- [What you should do]:
Produce an exact copy of the lines from the line containing "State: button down" through the last line of the listing below, both ends included, and nothing else.

- [Data block]:
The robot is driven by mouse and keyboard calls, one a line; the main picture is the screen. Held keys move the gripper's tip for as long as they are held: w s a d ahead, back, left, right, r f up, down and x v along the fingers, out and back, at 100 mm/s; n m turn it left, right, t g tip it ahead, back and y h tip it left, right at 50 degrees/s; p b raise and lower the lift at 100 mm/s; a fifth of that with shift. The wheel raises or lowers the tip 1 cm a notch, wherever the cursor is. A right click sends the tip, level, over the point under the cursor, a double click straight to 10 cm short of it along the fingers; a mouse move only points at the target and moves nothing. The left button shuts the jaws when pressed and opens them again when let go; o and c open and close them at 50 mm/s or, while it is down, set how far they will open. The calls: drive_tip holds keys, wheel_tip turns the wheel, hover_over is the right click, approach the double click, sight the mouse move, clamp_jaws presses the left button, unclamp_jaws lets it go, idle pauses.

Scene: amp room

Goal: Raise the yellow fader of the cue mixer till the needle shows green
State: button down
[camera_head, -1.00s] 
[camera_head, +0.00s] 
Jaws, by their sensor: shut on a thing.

- [Task solution]:
State: button down
[camera_head, -1.00s] 
[camera_head, +0.00s] 
Jaws, by their sensor: shut on a thing.

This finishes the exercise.